WHAT YOU WILL DO
Count how many lines contain the word "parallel". Respond with the number alone.

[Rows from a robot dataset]
#####

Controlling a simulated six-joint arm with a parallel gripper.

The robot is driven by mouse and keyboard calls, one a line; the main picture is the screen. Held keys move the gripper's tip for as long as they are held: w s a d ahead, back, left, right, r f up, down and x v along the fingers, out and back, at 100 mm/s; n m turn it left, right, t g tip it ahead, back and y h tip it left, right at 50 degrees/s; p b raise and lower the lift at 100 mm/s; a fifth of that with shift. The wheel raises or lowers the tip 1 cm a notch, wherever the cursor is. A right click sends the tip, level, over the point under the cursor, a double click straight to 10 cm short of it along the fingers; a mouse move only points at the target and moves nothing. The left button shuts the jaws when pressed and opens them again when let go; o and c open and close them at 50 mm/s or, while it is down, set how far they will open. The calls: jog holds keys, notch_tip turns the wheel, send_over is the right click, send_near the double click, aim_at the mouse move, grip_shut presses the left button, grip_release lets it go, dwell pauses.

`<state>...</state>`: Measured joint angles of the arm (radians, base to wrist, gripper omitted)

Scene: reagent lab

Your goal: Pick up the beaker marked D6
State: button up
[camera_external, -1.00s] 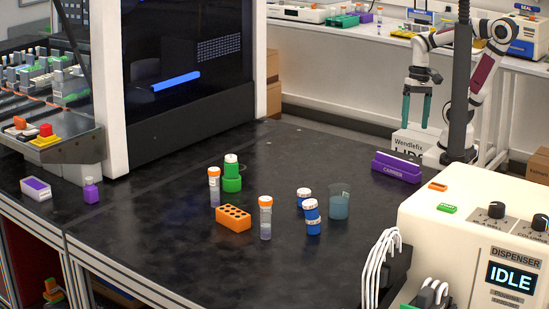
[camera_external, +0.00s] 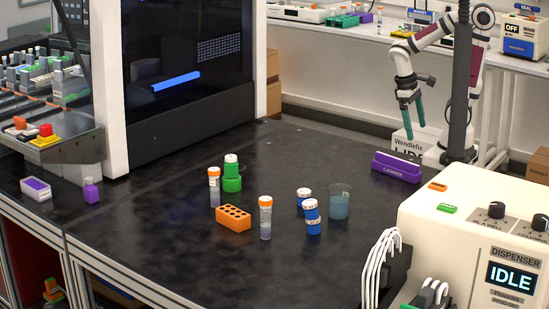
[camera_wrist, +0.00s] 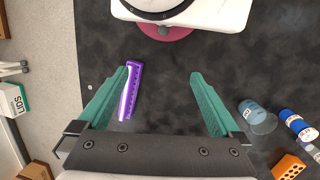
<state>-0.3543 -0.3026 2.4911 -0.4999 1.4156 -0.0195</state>
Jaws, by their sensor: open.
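My gripper (camera_external: 413,117) is open and empty, with teal fingers, raised near the bench's far right edge and well apart from the beaker. In the wrist view, the beaker lies to the right of the open fingers (camera_wrist: 159,74).
Two blue containers (camera_external: 312,217) stand close left of the beaker. An orange rack (camera_external: 234,219), two orange-capped tubes (camera_external: 265,220) and green containers (camera_external: 232,183) stand further left. A purple carrier (camera_external: 396,168) is near my gripper; a dispenser (camera_external: 470,225) fills the right front.

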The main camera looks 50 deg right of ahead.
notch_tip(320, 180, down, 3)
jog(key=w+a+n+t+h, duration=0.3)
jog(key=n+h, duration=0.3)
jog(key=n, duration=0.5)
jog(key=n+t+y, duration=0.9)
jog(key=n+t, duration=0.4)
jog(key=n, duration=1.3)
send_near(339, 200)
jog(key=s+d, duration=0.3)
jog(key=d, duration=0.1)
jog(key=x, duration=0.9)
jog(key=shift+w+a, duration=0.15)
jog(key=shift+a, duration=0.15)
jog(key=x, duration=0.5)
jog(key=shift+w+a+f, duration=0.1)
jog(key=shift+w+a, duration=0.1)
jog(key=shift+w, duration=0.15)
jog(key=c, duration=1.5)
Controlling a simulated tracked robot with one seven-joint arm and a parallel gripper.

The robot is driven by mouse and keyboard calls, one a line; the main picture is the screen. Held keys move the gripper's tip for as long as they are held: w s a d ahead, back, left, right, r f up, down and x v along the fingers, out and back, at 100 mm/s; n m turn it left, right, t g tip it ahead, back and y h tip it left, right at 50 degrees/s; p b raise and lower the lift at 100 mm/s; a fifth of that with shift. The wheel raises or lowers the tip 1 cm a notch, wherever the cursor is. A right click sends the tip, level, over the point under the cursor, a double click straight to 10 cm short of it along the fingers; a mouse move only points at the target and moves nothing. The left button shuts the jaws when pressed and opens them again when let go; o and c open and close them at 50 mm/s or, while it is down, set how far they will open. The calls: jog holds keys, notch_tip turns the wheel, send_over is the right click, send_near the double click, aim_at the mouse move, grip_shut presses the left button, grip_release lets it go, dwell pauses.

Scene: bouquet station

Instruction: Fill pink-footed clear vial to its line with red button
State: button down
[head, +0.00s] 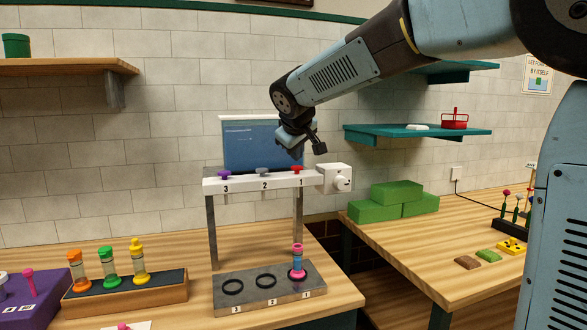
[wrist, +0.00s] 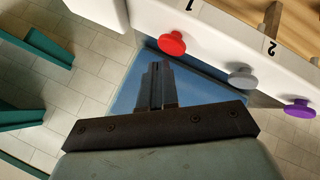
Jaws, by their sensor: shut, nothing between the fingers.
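The pink-footed clear vial (head: 297,262) stands upright on spot 1 of the grey base plate (head: 243,303), below the dispenser's white bar (head: 243,184). It has pink at its foot and top; its line and fill level are too small to make out. The red button (head: 298,169) sits on the bar above the number 1. It also shows in the wrist view (wrist: 172,43). My gripper (head: 297,152) is shut and empty, above and close to the red button in the head view. In the wrist view its closed fingertips (wrist: 158,68) are apart from the button.
Grey (head: 263,171) and purple (head: 224,173) buttons share the bar. A wooden rack (head: 125,297) holds orange, green and yellow vials. Spots 2 and 3 are empty.

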#####

ANSWER TO THE PROBLEM
2